April 17, 2024

Blame the Media

Nov. 13, 2015

Presidential candidates from both parties are doing a lot of whining about the media. The Republicans a bit more shrilly than the Democrats, but everybody seems to have a complaint.

This is not new nor news.

Candidates have been lodging similar complaints since Thomas Jefferson and John Adams had at each other via scurrilous newspaper attacks when competing to be our third president.

There was a fairly long modern period during which the media pretty much stayed out of the private lives of our presidents and presidential candidates. That Franklin Roosevelt couldn’t walk was rarely mentioned. Harry Truman’s colorful language was not quoted. JFK’s alleged numerous dalliances took place while reporters looked the other way.

Things began to sour during Lyndon Johnson’s turbulent tenure in the White House, at least in part because he believed the media had fawned over Kennedy…and that they were starting to seriously investigate our mess in Vietnam.

Civility left the building altogether during the Nixon Administration and the relationship between the media and politicians became fully adversarial.

It’s not as if reporters of half a century ago ignored real stories. There was plenty of first-rate investigative reporting on Kennedy’s Bay of Pigs fiasco, the Cuban missile crisis and our disastrously increasing involvement in Vietnam.
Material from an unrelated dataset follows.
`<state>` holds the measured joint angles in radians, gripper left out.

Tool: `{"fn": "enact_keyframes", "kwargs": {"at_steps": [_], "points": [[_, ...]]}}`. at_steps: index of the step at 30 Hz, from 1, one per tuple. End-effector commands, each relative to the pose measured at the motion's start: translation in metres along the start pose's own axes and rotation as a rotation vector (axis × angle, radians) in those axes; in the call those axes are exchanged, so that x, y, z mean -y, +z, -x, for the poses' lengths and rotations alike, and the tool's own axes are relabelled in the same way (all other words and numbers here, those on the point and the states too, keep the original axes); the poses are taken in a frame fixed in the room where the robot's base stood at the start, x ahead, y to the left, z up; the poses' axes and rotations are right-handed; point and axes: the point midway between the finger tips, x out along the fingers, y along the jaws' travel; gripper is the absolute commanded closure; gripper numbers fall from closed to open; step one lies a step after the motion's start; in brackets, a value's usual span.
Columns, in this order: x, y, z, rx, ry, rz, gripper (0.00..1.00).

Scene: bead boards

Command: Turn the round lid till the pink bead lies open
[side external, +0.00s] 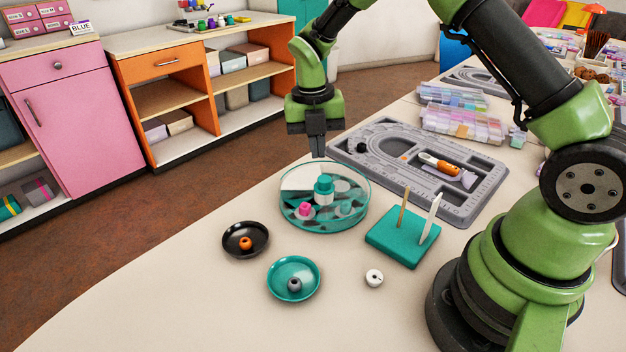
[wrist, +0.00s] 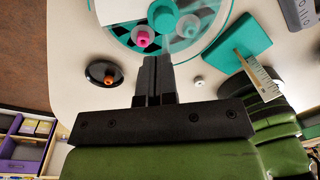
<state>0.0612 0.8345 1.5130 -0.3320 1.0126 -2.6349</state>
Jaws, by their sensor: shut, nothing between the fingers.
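A round, clear teal-tinted box (side external: 325,225) stands on the table, with a see-through round lid bearing a raised teal knob (side external: 323,184) near its middle. The pink bead (side external: 305,209) shows at the front left of the knob. In the wrist view the pink bead (wrist: 143,39) lies just beyond my fingertips, below and left of the knob (wrist: 163,15). I cannot tell for sure whether clear lid covers the bead. My gripper (side external: 317,154) is shut and empty, pointing down above the box's back edge; its closed fingers (wrist: 157,62) also show in the wrist view.
A black dish (side external: 262,250) with an orange bead and a teal dish (side external: 313,284) with a grey bead stand in front. A white bead (side external: 374,277) lies nearby. A teal block (side external: 393,250) with upright tools stands right; a grey bead board (side external: 372,143) lies behind.

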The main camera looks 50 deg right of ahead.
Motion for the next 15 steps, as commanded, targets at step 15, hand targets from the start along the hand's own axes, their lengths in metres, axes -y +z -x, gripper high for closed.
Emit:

Our obsession with private lives and scandal had not yet fully blossomed. The means of perpetual intrusions had not yet been created.

There are still plenty of real journalists doing important work on important stories.

Their budgets have been slashed and their time or space cut, but they are still doing the hard work.

There are also now two entire cable networks, Fox News and MSNBC, dedicated to little more than blasting away at their political opponents. They do it all day every day, a relentless assault on the senses, including common sense. There are radio programs listened to by millions that do little more than perpetuate rumors and half-truths all the while pummeling their target of choice.

Not to mention endless numbers of websites full of polemicists and attack dogs of various stripes, both amateur and professional.

Anyone running for president in 2016 surely knew this was the environment they were entering; warm and cuddly it ain’t. They must have known, or at least have been told by someone, that every single word they’ve ever uttered or thing they’ve done in public, and likely things they’ve done in private, will be dredged up and discussed ad nauseam.

Hillary Clinton has been complaining about the media and their role in her “vast rightwing conspiracy” since she was First Lady.

She reminds us of her misgivings occasionally but she’s an old pro who understands the futility of this fight.

On the other hand, blaming the media is a well-used page right up-front in the GOP campaign playbook. The liberal media, the left-wing media, the ultra-left media, the lamestream media, the radical media, blah, blah, blah. When in doubt, blame the media.

It is especially amusing that Donald Trump, who needs attention like the rest of us need air and water, is complaining. He wants to control the questions he’s asked, who’s asking the questions, and no more of those mean questions, either. Attention without scrutiny is what he likes best but he’s unlikely to get it.

The loudest of the complainers so far has been Dr. Ben Carson, the current Iowa front-runner. Carson seems genuinely stunned and appalled that reporters are digging into claims he made in his autobiography and questioning several other past statements.

Every detail of his life is not necessarily useful information. But some of us are interested in Carson’s claims that our earth is only 6,000 years old, that evolution is a trick of the devil or that the Egyptian pyramids were actually grain storage facilities.

Journalists aren’t engaged in “gotcha journalism” here; they’re just reporting what he said, and his statements are sufficiently daffy they bear repeating. Nor did the media create stories from Carson’s past no one seems to be able to corroborate — Carson did that.

As a friend of mine pointed out, we’re now witness to the quite bizarre spectacle of a presidential candidate trying to convince us that, yes, he did make a potentially deadly knife attack on another young man. Committing assault with a deadly weapon wouldn’t normally count as a plus in a presidential election, or any election, but Carson wants us to believe he did it.

The painful irony here is if reporters really wanted to “get” the current crop of candidates they’d just ask them simple, boring policy questions. That would embarrass them plenty since no one seems to have ideas that make much sense, and the GOP frontrunners — Trump and Carson — don’t have any at all.

I’m pretty sure they blame the media for that.